デス種・「機動戦士ガンダムSEED DESTINY」最終回

終わりました。とりあえず終わらせた感じだな。本当に「とりあえず」だ。
これからキラたちはどうするのか、どこへ向かおうとしているのか、ついに語られることなく。ただ無意味な直感のみを頼ってデュランダルを死に追いやっただけの終章。

シン、その戦い

プラモのCMでおなじみ「あんたって人はぁぁぁぁっ!」は、キラでなくアスランに向けて。ホント、あんたって人は・・・
最終的に、彼は敗北者として泣く羽目になったけれど、死なずにすんだのはよかったか。何より、最後まで自分を見失わずに戦えた、一本筋の通った奴だったとは思う。種シリーズでは最も主人公らしく、そして最も哀れな甘ちゃん、シン。
でも、俺は好きだったよ。必死でしがみつき、食らいついていく彼がね。バカだけど、それ故に愛すベき主人公。
「くそぉぉぉっ、なんであんたなんかにぃぃぃっ!」というあの台詞は強い。

レイ、変節。

あああ、最後の最後でキラに言い負かされた・・・哀れな奴。というより、アレに言い負かされるというのは脚本の都合か。いろいろな意味で、許し難し。ラスト、彼が撃ったのがキラだと一瞬でも喜んだ俺がバカだった。あのシーン、一瞬そう見えたのだ。
最後に自分の信念を貫いて死ぬのはコイツだと思っていたのだが、甘かったか。それもこれもあの洗脳電波がっ!
まぁ、何にせよ物語としては、死ぬベき人物だった。ただ、幸せな死ではなかったな。

アスラン

おまえは本当に何も分かっちゃいなかった!

キラという絶対

予想通り。ただ、一人の力としては問題なほどに強い存在だった。言葉に何の意味も説得力もないまま、ミーティアストライクフリーダムを操り、ほとんど単身でメサイア要塞を陥落させてしまった。はぁ・・・
デュランダルとの論戦でも、残念ながら彼は勝てていない。デュランダルの言うとおりだよ、本当にキラは傲慢だった。その傲慢さが繊細さの仮面をかぶり、圧倒的な暴力装置で世界を走り抜ける。
うーむ、わからん。だが、ついに最後まで己の手を汚さずに終わった「聖なる子供」として描かれていたな。果たしてそれは本当に正しい表現だったのか?

というわけで

タリアさんがデュランダルの一切を背負って心中となりましたとさ。

全話を観て思った事:前作同様未来へのヴィジョンを見せる事のない、意味不明の終焉になった。前作キャラ全員にとっては目的を果たしたエンドであり、新キャラにとっては前作キャラに力づくで思想を押しつけられ、無惨な敗北を味わう無力なオチだったと言う事になるか。
数人の天才が宇宙を征する物語、それが「ガンダムSEED」シリーズだったと。その未来はどんなものなのかを想像すると、ちょっとイヤだな。

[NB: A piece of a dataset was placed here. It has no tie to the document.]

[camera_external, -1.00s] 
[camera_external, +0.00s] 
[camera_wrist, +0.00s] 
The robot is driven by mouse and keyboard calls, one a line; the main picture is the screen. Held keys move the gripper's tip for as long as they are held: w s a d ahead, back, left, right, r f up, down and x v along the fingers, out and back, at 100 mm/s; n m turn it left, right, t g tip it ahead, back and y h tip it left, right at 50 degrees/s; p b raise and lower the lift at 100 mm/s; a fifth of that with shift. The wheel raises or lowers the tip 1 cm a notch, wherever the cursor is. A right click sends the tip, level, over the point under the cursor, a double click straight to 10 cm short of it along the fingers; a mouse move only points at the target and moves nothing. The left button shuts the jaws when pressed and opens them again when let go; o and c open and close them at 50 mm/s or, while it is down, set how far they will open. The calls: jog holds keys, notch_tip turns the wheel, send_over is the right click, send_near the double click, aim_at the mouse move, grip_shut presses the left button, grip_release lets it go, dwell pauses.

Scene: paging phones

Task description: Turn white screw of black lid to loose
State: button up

数年後、シンには是非反撃の狼煙をあげてもらいたいものですな。彼はその資格を持っているのだし。

そういえば

最後の最後までバンクフィルムの再編集でまとめてあるシーンが多かったように思える。デスティニーがジャスティスに突っこんでいくシーンでは、何故かフリーダムに差し替わったカットまである始末。最後まで、本作に相応しいブザマなフィルムだった。

これでも種・デス種は、良作だと主張したいかい?主張できるかい?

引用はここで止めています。